LIFE Multi Peat
Progress is afoot in LIFE Multi Peat's German project site Häsener Luch. Over the winter and in early March 2026, NABU employees and volunteers cleared overgrowth and spread special hay seeded with characteristic peatland vegetation over the site surface.
4. March 2026 – A busy day of intense physical and mechanical labour in the degraded peatland Häsener Luch has brought the LIFE Multi Peat project site a few steps closer to the vision of a once-again wet, thriving peatland ecosystem. The proposal for this international peatland restoration project was submitted in 2020, with initial on-the-ground measures starting in 2021. A monitoring system was established to measure peat depth and water levels. From 2023 onward, preparations for the comprehensive rewetting of the site took form, with the reactivation of three vintage water-retaining shaft structures from the GDR era.

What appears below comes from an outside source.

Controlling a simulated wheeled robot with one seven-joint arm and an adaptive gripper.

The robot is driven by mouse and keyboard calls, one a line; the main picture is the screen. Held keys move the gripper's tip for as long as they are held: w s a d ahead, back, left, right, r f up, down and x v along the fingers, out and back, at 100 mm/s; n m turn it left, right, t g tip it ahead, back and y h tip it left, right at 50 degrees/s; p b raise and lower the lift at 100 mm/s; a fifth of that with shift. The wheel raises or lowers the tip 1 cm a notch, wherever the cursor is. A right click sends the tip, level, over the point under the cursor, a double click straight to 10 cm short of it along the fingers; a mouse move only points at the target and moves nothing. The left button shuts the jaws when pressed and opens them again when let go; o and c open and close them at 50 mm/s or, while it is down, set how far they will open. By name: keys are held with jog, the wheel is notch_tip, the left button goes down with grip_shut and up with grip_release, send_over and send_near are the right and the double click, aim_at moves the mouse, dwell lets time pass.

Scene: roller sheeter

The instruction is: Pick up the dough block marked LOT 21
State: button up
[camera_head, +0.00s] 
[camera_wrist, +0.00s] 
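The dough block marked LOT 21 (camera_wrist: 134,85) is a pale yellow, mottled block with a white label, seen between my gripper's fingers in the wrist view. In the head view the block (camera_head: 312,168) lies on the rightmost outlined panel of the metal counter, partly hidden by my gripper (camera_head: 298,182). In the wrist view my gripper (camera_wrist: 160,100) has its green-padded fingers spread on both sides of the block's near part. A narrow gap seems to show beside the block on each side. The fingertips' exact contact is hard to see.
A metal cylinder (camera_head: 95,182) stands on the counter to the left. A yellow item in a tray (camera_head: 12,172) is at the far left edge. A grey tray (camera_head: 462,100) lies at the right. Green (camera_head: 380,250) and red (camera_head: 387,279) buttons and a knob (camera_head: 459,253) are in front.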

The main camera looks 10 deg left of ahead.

Over the past winter, overgrowth was systematically removed from around a hectare and a half of the site. After the initial draining of the peatland many decades prior, the original peatland vegetation was edged out by brushy overgrowth, which blocked the light from reaching the peatland plants. The project team began the intensive work of reversing this process, and subsequently prepared the ground with a specialised dozer, in order to ready the soil for seeding.
So that characteristic peatland plants may soon return to Häsener Luch, the team spread eight large bales of specialised hay over the site. This hay is seeded with typical vegetation from a neighboring peatland with an abundance of specialised species. These plant species are of enormous importance to the overall recovery of the site and its natural ecosystem processes, since they are peat-forming. In combination with the strategic raising of site water levels, this helps to kickstart recovery and reduce CO₂ emissions from this still partially drained peatland. Aquatic mint, saw-wort, meadow campion and sedge species will hopefully soon sprout from the ground here and set the wheels of peat formation in motion.
From next winter on, 13 additional water retention points will help control and maintain ideal water levels in the site. One step at a time, the project moves ever closer to the end goal of a wet, healthy peatland rich in biodiversity.